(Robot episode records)

####################

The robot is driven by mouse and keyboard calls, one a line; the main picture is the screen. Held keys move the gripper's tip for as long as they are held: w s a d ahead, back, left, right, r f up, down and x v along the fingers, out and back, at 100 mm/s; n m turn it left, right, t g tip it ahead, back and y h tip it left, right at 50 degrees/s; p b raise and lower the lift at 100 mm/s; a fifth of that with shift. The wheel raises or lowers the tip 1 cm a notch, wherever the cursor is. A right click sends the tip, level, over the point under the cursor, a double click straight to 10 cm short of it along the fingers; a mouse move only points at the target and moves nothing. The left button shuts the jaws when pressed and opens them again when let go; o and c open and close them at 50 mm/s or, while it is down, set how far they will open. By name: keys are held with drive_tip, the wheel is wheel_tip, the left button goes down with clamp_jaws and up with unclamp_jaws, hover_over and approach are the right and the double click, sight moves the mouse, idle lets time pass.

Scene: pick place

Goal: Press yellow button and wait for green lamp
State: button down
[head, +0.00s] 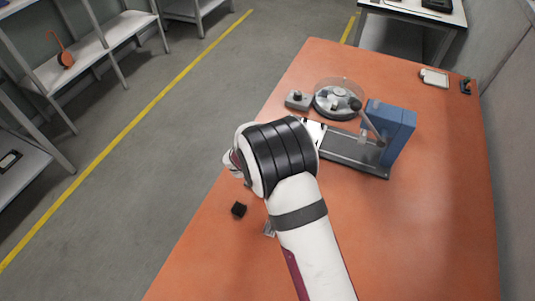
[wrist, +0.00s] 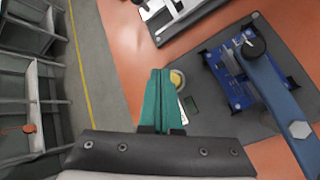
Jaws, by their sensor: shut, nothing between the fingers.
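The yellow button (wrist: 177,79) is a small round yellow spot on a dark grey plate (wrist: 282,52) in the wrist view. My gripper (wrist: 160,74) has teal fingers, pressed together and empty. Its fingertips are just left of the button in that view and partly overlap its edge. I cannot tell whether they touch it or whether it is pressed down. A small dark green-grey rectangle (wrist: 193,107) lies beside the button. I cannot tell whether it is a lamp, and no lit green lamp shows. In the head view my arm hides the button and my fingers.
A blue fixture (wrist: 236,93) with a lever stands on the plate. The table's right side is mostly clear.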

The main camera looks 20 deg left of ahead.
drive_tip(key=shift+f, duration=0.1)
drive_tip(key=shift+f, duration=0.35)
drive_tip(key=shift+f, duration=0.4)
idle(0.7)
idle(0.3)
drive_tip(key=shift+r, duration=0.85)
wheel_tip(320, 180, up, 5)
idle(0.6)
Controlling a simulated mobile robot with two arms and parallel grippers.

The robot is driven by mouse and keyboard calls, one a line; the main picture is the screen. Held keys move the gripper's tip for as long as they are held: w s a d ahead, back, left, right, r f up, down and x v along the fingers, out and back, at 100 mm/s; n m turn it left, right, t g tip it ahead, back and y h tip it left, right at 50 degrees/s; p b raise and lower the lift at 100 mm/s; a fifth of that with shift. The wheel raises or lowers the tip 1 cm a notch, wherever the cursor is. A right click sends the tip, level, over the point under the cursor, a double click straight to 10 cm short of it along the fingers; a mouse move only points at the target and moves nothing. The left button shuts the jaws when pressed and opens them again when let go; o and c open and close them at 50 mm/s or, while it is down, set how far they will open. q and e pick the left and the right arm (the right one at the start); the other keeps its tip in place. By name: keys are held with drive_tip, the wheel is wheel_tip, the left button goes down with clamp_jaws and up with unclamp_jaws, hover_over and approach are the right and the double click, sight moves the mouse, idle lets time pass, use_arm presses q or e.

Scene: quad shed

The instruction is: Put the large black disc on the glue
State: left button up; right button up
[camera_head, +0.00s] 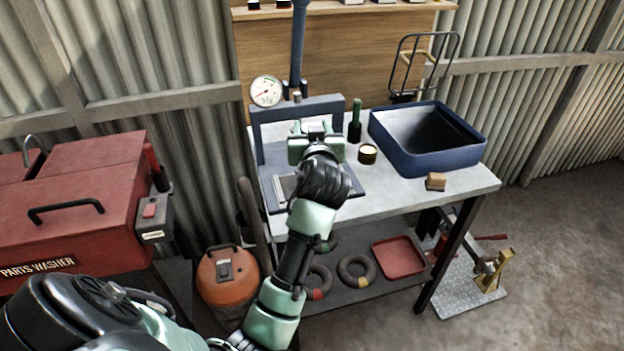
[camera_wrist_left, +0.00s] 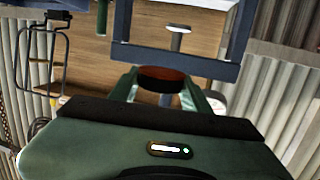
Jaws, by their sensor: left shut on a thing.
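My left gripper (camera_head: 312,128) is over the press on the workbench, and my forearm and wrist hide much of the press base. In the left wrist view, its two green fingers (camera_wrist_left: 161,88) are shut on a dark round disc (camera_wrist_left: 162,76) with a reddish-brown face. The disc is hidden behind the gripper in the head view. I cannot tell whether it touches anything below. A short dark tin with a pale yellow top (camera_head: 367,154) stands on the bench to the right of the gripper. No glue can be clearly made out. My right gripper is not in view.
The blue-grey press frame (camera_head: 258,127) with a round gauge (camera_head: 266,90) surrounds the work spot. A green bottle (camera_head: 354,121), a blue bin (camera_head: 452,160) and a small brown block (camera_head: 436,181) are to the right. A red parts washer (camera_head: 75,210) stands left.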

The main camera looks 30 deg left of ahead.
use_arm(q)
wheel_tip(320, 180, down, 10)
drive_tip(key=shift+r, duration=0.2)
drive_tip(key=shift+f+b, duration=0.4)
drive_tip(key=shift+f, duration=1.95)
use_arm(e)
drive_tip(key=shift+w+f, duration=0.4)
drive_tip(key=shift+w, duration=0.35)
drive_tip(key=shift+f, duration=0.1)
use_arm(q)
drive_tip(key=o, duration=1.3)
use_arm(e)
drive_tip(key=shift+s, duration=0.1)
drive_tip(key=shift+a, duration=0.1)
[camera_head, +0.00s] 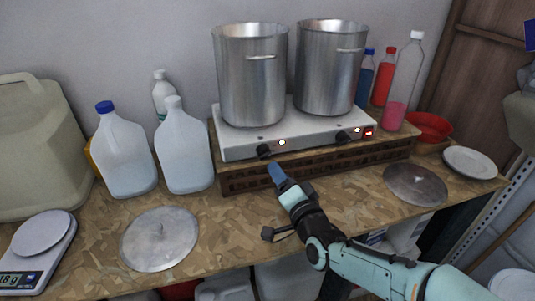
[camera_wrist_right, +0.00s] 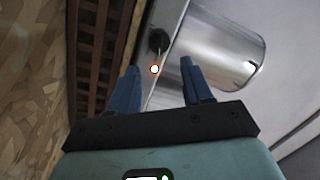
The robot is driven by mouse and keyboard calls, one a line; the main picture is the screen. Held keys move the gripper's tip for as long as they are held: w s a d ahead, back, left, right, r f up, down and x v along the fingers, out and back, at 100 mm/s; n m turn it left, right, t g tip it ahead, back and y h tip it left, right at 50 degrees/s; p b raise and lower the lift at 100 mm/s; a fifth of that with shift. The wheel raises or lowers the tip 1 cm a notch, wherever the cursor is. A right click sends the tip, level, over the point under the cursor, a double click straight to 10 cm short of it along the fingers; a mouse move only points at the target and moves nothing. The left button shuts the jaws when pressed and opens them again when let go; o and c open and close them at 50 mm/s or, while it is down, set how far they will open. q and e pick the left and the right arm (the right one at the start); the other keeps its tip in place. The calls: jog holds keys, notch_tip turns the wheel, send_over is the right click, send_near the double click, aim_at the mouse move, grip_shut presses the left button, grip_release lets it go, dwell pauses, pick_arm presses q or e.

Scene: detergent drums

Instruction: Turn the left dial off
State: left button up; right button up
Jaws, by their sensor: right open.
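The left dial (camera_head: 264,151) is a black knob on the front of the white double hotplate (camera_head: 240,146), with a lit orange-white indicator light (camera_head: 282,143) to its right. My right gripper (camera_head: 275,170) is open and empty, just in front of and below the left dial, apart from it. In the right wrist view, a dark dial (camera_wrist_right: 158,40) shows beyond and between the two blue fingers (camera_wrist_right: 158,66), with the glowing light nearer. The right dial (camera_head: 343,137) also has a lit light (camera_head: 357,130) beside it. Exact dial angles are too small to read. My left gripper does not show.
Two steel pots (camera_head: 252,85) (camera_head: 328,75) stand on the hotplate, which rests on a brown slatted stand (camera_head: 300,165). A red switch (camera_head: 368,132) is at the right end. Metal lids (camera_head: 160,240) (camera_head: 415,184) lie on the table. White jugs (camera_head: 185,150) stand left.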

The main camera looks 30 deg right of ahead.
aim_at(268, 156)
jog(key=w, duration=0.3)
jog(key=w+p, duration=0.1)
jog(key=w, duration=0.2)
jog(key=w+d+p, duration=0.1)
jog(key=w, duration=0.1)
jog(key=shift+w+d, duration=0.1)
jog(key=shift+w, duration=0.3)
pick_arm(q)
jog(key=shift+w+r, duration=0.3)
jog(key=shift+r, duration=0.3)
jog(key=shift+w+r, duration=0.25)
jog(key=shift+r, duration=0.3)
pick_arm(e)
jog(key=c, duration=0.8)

####################

### Short task
Copy exactly, and copy only, the lines from the one with "The main camera looks 20 deg left of ahead." to the one with "[camera_wrist_left, +0.00s]", ends included. Pictures are not part of the copy.

### Response
The main camera looks 20 deg left of ahead.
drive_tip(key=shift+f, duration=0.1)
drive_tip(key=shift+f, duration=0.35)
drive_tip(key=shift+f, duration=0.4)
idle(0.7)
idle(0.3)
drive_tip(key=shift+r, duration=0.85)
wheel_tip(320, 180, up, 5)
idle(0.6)
Controlling a simulated mobile robot with two arms and parallel grippers.

The robot is driven by mouse and keyboard calls, one a line; the main picture is the screen. Held keys move the gripper's tip for as long as they are held: w s a d ahead, back, left, right, r f up, down and x v along the fingers, out and back, at 100 mm/s; n m turn it left, right, t g tip it ahead, back and y h tip it left, right at 50 degrees/s; p b raise and lower the lift at 100 mm/s; a fifth of that with shift. The wheel raises or lowers the tip 1 cm a notch, wherever the cursor is. A right click sends the tip, level, over the point under the cursor, a double click straight to 10 cm short of it along the fingers; a mouse move only points at the target and moves nothing. The left button shuts the jaws when pressed and opens them again when let go; o and c open and close them at 50 mm/s or, while it is down, set how far they will open. q and e pick the left and the right arm (the right one at the start); the other keeps its tip in place. By name: keys are held with drive_tip, the wheel is wheel_tip, the left button goes down with clamp_jaws and up with unclamp_jaws, hover_over and approach are the right and the double click, sight moves the mouse, idle lets time pass, use_arm presses q or e.

Scene: quad shed

The instruction is: Put the large black disc on the glue
State: left button up; right button up
[camera_head, +0.00s] 
[camera_wrist_left, +0.00s] 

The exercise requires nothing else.